Following the take over of complete control
of the Enugu Coalcity WiFi project, Zinox Telecoms, has said it is
working towards solely implementing the WiFi vision of the Enugu State
government.
This is coming after a buy-out of the Enugu State government in the Joint Venture.
The
company, on Friday, said the development was in line with the company‘s
mandate to cost effectively connect the next 30 million un-served
Nigerians in rural areas to the global knowledge domain, adding that
this prompted the commitment of over N140m to the project.
The
Chief Operations Officer, Zinox Telecoms, Mr.
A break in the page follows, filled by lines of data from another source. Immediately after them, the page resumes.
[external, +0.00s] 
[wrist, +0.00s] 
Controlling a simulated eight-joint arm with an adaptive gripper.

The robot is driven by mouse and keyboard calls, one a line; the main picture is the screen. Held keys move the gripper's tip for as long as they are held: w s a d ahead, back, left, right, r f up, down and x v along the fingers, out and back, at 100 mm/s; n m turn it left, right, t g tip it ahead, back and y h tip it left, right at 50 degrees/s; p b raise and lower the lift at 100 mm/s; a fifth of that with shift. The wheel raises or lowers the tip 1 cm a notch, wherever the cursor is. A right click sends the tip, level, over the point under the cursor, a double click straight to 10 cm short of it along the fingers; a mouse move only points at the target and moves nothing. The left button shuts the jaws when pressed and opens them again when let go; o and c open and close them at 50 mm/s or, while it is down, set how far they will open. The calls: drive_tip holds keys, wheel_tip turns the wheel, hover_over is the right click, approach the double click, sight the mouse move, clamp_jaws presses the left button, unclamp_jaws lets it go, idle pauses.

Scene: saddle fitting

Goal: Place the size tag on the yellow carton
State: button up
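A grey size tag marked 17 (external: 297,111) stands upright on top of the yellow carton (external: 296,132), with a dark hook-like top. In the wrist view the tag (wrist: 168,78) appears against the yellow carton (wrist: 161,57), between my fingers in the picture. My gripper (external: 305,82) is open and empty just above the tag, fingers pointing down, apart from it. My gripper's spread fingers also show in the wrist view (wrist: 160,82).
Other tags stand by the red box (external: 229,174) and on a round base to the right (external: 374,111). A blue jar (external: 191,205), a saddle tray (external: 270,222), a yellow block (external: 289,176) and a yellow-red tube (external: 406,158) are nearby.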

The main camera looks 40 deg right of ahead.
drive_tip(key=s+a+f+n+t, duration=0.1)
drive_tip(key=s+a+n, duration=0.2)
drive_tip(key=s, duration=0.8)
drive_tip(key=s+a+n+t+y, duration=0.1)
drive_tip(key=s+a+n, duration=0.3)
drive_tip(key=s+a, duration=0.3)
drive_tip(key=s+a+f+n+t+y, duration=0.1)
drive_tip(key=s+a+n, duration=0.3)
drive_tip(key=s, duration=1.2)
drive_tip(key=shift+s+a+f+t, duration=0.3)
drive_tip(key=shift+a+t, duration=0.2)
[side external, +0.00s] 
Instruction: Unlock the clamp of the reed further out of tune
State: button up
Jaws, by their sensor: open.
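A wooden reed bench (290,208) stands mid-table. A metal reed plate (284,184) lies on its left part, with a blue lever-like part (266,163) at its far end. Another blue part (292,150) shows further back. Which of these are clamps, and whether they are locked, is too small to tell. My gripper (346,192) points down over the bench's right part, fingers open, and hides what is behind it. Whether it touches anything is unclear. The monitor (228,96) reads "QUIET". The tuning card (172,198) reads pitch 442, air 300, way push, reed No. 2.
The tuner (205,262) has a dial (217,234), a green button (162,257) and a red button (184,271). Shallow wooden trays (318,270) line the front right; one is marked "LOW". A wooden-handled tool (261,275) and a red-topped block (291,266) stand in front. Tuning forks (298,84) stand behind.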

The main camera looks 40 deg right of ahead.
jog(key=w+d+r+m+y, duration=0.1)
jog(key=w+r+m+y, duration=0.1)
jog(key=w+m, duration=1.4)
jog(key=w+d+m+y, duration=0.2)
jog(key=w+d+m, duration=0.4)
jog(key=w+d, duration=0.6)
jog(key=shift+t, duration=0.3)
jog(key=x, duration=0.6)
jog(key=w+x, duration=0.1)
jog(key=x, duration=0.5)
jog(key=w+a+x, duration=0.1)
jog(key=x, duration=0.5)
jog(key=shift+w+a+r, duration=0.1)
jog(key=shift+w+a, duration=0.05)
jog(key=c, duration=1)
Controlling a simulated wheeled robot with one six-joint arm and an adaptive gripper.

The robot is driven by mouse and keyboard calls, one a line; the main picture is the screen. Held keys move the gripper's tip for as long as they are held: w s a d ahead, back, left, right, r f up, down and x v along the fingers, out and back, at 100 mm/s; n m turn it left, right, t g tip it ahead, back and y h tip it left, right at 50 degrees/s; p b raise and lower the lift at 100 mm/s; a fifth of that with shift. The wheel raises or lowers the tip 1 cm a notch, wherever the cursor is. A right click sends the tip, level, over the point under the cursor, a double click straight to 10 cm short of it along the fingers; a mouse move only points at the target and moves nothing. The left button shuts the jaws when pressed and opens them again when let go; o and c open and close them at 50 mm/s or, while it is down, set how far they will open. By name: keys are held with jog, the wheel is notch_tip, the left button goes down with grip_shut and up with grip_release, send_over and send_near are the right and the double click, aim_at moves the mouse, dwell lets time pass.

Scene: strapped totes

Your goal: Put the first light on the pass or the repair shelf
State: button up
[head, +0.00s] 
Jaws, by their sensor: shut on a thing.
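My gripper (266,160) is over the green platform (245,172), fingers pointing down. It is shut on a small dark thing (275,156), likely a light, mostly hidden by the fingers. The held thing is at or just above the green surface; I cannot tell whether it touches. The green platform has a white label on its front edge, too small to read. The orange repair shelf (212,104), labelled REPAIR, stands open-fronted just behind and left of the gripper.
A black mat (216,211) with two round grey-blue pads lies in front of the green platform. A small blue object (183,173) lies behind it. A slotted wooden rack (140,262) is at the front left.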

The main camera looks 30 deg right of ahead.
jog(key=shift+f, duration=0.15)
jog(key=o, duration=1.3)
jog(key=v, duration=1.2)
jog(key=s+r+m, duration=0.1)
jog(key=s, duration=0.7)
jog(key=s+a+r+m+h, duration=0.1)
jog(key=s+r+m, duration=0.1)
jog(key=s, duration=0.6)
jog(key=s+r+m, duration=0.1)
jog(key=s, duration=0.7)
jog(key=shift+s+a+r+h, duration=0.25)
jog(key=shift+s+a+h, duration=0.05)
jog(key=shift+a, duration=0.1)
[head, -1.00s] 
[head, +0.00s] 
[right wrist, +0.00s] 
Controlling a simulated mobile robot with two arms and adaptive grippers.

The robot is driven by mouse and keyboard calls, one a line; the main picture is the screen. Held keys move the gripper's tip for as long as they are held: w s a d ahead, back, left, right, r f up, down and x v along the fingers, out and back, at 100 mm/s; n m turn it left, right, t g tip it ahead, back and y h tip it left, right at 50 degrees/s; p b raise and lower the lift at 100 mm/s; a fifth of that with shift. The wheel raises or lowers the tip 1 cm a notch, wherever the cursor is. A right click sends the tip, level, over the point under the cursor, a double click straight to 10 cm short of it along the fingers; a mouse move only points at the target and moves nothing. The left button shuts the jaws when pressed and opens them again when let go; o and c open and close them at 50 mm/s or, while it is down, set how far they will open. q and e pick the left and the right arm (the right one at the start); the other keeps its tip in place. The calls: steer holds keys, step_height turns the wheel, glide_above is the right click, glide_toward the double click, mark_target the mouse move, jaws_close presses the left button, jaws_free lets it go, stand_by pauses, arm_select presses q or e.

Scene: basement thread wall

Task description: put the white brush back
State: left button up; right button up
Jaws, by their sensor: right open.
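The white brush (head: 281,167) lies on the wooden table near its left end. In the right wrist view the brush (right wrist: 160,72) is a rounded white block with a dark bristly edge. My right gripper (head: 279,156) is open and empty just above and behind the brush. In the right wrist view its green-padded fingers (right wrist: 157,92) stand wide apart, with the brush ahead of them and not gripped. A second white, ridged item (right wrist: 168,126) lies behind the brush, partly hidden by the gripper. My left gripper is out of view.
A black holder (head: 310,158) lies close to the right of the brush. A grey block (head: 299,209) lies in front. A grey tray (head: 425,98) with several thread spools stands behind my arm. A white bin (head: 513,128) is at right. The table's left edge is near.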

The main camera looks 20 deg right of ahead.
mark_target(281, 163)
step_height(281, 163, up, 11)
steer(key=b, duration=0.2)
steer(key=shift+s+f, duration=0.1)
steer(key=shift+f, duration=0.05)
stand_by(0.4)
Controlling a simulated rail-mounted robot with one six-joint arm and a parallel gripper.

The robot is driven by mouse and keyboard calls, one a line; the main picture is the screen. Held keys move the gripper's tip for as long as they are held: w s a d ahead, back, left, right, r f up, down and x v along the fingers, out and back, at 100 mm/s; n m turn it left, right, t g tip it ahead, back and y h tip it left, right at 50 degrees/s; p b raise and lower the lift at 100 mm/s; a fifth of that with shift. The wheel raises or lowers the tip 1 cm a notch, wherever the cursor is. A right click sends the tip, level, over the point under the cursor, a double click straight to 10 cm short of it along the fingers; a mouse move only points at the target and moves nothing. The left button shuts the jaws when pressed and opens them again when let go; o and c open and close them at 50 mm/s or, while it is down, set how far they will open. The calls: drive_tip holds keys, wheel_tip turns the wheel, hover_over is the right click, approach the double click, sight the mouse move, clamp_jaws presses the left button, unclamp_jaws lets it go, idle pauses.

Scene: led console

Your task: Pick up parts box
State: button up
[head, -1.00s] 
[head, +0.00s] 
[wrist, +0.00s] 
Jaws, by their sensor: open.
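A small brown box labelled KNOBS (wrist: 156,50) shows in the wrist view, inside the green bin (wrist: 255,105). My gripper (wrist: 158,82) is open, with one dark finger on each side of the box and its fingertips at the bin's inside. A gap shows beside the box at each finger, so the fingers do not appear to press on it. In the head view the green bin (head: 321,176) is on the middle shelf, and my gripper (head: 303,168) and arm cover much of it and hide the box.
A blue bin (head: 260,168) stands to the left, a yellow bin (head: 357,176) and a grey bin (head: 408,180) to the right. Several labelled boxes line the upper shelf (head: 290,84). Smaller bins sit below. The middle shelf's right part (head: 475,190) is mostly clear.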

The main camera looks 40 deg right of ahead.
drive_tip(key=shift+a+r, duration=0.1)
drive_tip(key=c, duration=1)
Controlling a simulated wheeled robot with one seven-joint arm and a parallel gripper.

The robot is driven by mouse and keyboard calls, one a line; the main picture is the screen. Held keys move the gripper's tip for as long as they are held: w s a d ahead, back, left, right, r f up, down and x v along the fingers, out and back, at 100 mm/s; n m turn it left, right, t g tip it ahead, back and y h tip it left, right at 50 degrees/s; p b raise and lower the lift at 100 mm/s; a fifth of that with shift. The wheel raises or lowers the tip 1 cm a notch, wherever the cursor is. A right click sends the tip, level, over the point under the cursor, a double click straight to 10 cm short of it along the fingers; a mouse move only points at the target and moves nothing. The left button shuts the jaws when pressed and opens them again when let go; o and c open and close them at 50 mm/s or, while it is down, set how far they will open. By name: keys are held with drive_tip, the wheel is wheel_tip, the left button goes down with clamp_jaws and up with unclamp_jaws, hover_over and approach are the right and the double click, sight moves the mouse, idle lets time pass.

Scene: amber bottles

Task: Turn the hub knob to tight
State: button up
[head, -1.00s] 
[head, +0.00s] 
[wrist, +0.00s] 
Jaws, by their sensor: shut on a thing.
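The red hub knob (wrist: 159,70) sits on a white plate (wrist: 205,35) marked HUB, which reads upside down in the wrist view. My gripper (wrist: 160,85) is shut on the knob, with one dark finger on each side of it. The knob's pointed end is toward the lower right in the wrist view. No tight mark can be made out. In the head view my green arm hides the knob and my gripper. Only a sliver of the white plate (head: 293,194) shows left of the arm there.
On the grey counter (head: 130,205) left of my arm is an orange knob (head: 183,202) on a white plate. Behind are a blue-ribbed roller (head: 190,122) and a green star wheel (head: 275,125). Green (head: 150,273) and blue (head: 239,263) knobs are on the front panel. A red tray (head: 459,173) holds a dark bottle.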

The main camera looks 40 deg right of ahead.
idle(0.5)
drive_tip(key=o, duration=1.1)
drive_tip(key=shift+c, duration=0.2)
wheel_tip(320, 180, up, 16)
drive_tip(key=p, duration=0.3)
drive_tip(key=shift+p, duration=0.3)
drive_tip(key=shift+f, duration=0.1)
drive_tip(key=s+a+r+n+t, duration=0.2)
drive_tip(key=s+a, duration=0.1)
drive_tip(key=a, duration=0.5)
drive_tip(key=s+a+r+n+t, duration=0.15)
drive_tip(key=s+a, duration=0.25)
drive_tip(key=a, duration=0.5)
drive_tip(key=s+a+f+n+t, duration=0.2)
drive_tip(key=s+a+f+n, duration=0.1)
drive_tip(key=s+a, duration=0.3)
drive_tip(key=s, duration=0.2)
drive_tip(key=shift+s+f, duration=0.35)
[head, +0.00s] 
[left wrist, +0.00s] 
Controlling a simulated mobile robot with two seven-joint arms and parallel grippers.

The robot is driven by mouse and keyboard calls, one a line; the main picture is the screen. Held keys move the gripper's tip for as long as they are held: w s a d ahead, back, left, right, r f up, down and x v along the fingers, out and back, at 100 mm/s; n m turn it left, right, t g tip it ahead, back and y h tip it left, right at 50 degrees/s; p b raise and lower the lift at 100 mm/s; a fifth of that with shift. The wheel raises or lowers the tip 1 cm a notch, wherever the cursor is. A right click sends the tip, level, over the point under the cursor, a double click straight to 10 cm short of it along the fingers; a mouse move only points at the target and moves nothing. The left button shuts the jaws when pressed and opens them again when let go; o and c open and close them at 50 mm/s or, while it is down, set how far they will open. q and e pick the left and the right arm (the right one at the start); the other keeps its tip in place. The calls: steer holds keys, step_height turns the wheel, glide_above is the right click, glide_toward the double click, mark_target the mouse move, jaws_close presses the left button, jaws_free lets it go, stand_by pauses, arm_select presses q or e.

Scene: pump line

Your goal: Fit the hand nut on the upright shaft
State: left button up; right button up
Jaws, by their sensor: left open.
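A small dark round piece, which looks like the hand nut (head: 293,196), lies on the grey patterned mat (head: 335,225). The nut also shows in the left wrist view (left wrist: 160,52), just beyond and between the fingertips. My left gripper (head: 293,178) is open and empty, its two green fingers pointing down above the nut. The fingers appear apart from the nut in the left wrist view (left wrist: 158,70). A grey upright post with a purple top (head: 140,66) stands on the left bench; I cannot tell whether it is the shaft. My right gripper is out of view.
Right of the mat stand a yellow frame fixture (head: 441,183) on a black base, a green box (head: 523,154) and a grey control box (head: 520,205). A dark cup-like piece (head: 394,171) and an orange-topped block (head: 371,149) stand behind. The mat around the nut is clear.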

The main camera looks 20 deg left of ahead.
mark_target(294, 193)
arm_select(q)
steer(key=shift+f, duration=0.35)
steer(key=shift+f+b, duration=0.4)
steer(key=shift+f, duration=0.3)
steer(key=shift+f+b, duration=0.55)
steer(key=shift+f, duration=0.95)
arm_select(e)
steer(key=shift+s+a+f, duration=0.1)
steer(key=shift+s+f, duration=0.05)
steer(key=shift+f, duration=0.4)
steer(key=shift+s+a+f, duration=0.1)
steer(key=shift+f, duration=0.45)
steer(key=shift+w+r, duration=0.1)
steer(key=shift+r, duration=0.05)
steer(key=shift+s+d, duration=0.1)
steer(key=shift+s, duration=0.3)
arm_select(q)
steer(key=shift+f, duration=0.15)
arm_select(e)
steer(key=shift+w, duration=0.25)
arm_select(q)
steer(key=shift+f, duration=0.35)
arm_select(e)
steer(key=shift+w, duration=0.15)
Theophilus Nweke, said
that at present, the network had been demobilised to enable the
management of Zinox Telecoms to do a system-capacity and inventory
audit and re-strategise on how best to run the network in a capital
city with few major industries.
”We want to make sure that at
the end of the day that we do not totally compromise the social
responsibility minded intentions with which we kicked-off the
partnership, even though we have bought out the Enugu State
government,” he said.
According to him, Zinox would upgrade the
network systematically on the basis of supply and demand, and generally
ensure that the Coalcity Wifi offered the best platform to those living
in the capital city.
Nweke said the company would subsequently
decide on how best to build a customer base that was not purely
commercially-driven as initially agreed with the State Government,
without compromising quality.
”We are concerned more with how
the people in Enugu like any other city shall have global access at
N10,000 per annum in order to facilitate Enugu as the knowledge hub of
the South East.
It will be recalled that Zinox Technologies in
promotion of knowledge democracy in Nigeria, entered a joint venture
with Enugu State Government but the partnership could not inject more
capital to meet with a sudden surge in the demand for connectivity in
the city which led to a disagreement; and this had prompted the firm to
buy out the government which owned 80 per cent of the project in order
to have the flexibility to operate the network.